======== Information supplied

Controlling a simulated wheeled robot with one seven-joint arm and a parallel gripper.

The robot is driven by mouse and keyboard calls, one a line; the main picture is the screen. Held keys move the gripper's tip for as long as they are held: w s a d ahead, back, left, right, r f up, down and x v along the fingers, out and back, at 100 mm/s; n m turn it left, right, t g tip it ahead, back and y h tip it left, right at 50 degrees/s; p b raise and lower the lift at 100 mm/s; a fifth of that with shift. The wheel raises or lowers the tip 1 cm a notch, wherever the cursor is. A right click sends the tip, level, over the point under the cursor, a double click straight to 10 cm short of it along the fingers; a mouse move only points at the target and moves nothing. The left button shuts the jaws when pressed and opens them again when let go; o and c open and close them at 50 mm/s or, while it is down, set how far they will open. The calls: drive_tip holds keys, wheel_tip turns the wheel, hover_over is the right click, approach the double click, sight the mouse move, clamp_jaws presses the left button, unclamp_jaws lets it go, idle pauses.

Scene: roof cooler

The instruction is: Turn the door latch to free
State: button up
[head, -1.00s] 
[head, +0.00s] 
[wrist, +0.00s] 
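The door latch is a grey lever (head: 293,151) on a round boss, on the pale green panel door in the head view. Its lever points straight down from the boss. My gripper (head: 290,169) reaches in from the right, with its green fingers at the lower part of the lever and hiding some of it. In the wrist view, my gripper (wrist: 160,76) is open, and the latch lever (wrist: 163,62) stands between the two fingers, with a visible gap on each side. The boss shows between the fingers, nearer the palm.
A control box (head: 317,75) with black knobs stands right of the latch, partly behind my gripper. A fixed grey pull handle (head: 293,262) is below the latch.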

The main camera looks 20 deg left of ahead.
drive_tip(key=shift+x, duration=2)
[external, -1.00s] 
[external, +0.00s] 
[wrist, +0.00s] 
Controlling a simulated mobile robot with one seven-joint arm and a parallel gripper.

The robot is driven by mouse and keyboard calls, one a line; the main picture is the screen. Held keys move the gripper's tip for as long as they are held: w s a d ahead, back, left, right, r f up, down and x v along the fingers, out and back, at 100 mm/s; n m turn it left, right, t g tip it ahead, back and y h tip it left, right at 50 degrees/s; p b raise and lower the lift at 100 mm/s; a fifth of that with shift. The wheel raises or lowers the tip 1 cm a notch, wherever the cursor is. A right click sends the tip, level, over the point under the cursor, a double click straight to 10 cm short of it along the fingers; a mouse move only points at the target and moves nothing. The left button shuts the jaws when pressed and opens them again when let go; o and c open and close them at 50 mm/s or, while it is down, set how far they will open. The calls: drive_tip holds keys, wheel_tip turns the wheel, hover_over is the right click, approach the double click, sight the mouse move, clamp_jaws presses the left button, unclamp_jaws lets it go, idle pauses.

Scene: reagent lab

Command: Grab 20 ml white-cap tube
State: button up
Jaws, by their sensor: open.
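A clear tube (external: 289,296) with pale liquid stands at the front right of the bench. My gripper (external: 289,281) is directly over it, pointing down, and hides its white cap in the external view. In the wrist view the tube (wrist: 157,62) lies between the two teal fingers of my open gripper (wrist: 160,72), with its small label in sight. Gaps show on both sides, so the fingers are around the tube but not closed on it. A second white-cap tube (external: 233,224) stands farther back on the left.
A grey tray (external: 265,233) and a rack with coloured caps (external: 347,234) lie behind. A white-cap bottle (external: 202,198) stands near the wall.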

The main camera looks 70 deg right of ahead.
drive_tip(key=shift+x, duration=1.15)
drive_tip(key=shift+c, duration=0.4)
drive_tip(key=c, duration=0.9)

================

▶ _What you need to do_:
Retype all of the entries precisely as they are.

▶ _The solution_:
Controlling a simulated wheeled robot with one seven-joint arm and a parallel gripper.

The robot is driven by mouse and keyboard calls, one a line; the main picture is the screen. Held keys move the gripper's tip for as long as they are held: w s a d ahead, back, left, right, r f up, down and x v along the fingers, out and back, at 100 mm/s; n m turn it left, right, t g tip it ahead, back and y h tip it left, right at 50 degrees/s; p b raise and lower the lift at 100 mm/s; a fifth of that with shift. The wheel raises or lowers the tip 1 cm a notch, wherever the cursor is. A right click sends the tip, level, over the point under the cursor, a double click straight to 10 cm short of it along the fingers; a mouse move only points at the target and moves nothing. The left button shuts the jaws when pressed and opens them again when let go; o and c open and close them at 50 mm/s or, while it is down, set how far they will open. The calls: drive_tip holds keys, wheel_tip turns the wheel, hover_over is the right click, approach the double click, sight the mouse move, clamp_jaws presses the left button, unclamp_jaws lets it go, idle pauses.

Scene: roof cooler

The instruction is: Turn the door latch to free
State: button up
[head, -1.00s] 
[head, +0.00s] 
[wrist, +0.00s] 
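The door latch is a grey lever (head: 293,151) on a round boss, on the pale green panel door in the head view. Its lever points straight down from the boss. My gripper (head: 290,169) reaches in from the right, with its green fingers at the lower part of the lever and hiding some of it. In the wrist view, my gripper (wrist: 160,76) is open, and the latch lever (wrist: 163,62) stands between the two fingers, with a visible gap on each side. The boss shows between the fingers, nearer the palm.
A control box (head: 317,75) with black knobs stands right of the latch, partly behind my gripper. A fixed grey pull handle (head: 293,262) is below the latch.

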The main camera looks 20 deg left of ahead.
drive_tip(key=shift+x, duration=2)
[external, -1.00s] 
[external, +0.00s] 
[wrist, +0.00s] 
Controlling a simulated mobile robot with one seven-joint arm and a parallel gripper.

The robot is driven by mouse and keyboard calls, one a line; the main picture is the screen. Held keys move the gripper's tip for as long as they are held: w s a d ahead, back, left, right, r f up, down and x v along the fingers, out and back, at 100 mm/s; n m turn it left, right, t g tip it ahead, back and y h tip it left, right at 50 degrees/s; p b raise and lower the lift at 100 mm/s; a fifth of that with shift. The wheel raises or lowers the tip 1 cm a notch, wherever the cursor is. A right click sends the tip, level, over the point under the cursor, a double click straight to 10 cm short of it along the fingers; a mouse move only points at the target and moves nothing. The left button shuts the jaws when pressed and opens them again when let go; o and c open and close them at 50 mm/s or, while it is down, set how far they will open. The calls: drive_tip holds keys, wheel_tip turns the wheel, hover_over is the right click, approach the double click, sight the mouse move, clamp_jaws presses the left button, unclamp_jaws lets it go, idle pauses.

Scene: reagent lab

Command: Grab 20 ml white-cap tube
State: button up
Jaws, by their sensor: open.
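A clear tube (external: 289,296) with pale liquid stands at the front right of the bench. My gripper (external: 289,281) is directly over it, pointing down, and hides its white cap in the external view. In the wrist view the tube (wrist: 157,62) lies between the two teal fingers of my open gripper (wrist: 160,72), with its small label in sight. Gaps show on both sides, so the fingers are around the tube but not closed on it. A second white-cap tube (external: 233,224) stands farther back on the left.
A grey tray (external: 265,233) and a rack with coloured caps (external: 347,234) lie behind. A white-cap bottle (external: 202,198) stands near the wall.

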The main camera looks 70 deg right of ahead.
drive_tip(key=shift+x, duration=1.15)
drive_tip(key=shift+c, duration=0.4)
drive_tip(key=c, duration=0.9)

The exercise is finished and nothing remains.